We currently use extra hugepages for writable segments because of the
first MAP_SHARED mmap() which stays resident in the page cache. Use a
helper function to force a COW for the filesz portion, as well as the
extracopy area, of writable segments and then fadvise() to drop the page
cache pages while keeping our PRIVATE mapping. This is mutually
exclusive to segment sharing, but is also orthogonal in code because we
only allow sharing of read-only segments. Also, if the minimal_copy
algorithm is disabled, we disable this optimization.
Signed-off-by: Nishanth Aravamudan <[EMAIL PROTECTED]>
---
elflink.c | 51 +++++++++++++++++++++++++++++++++++++++++++++++++++
1 files changed, 51 insertions(+), 0 deletions(-)
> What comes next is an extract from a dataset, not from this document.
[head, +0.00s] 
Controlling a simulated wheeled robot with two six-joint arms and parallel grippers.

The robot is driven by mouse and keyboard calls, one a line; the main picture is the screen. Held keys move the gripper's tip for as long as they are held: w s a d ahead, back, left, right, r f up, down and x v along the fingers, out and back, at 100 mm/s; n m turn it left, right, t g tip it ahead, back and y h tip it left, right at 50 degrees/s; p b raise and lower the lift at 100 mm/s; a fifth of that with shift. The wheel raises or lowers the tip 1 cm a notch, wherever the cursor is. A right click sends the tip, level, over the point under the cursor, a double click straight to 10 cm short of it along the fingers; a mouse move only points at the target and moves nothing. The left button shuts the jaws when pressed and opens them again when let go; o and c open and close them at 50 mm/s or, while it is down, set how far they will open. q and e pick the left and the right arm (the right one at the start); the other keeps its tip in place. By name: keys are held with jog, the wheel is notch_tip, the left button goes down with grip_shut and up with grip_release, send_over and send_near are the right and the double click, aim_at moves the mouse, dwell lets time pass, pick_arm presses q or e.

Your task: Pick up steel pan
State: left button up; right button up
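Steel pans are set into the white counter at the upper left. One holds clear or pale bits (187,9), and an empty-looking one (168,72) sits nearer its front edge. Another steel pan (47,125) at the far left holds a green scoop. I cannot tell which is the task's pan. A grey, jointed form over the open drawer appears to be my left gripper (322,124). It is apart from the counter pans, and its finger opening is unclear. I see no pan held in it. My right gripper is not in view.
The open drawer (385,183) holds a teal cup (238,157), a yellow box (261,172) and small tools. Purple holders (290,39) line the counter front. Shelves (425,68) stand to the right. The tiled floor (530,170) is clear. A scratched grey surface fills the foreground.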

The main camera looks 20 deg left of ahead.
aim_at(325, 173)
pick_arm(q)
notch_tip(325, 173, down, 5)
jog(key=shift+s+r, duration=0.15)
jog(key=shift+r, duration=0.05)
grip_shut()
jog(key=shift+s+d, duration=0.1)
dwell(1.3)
diff --git a/elflink.c b/elflink.c
index 780d87c..9e4f6a0 100644
--- a/elflink.c
+++ b/elflink.c
@@ -788,6 +788,40 @@ static int obtain_prepared_file(struct seg_info
*htlb_seg_info)
return 0;
}
+static void drop_cache(struct seg_info seg)
+{
+ long hpage_size = gethugepagesize();
+ void *p;
+ char c;
+
+ /*
+ * take a COW fault on each hugepage in
+ * the segment's file data ...
+ */
+ for (p = seg.vaddr; p <= seg.vaddr + seg.filesz;
+ p += hpage_size) {
+ memcpy(&c, p, 1);
+ memcpy(p, &c, 1);
+ }
+ /*
+ * ... as well as each huge page in the
+ * extracopy area
+ *
+ */
+ for (p = seg.extra_vaddr; p && p <= seg.extra_vaddr +
+ seg.extrasz; p += hpage_size) {
+ memcpy(&c, p, 1);
+ memcpy(p, &c, 1);
+ }
+ /*
+ * Note: fadvise() failing is not
+ * actually an error, as we'll just use
+ * an extra set of hugepages (in the
+ * pagecache).
+ */
+ posix_fadvise(seg.fd, 0, 0, POSIX_FADV_DONTNEED);
+}
+
static void remap_segments(struct seg_info *seg, int num)
{
long hpage_size = gethugepagesize();
@@ -831,6 +865,23 @@ static void remap_segments(struct seg_info *seg, int num)
/* The segments are all back at this point.
* and it should be safe to reference static data
*/
+
+ /*
+ * This pagecache dropping code should not be used for shared segments.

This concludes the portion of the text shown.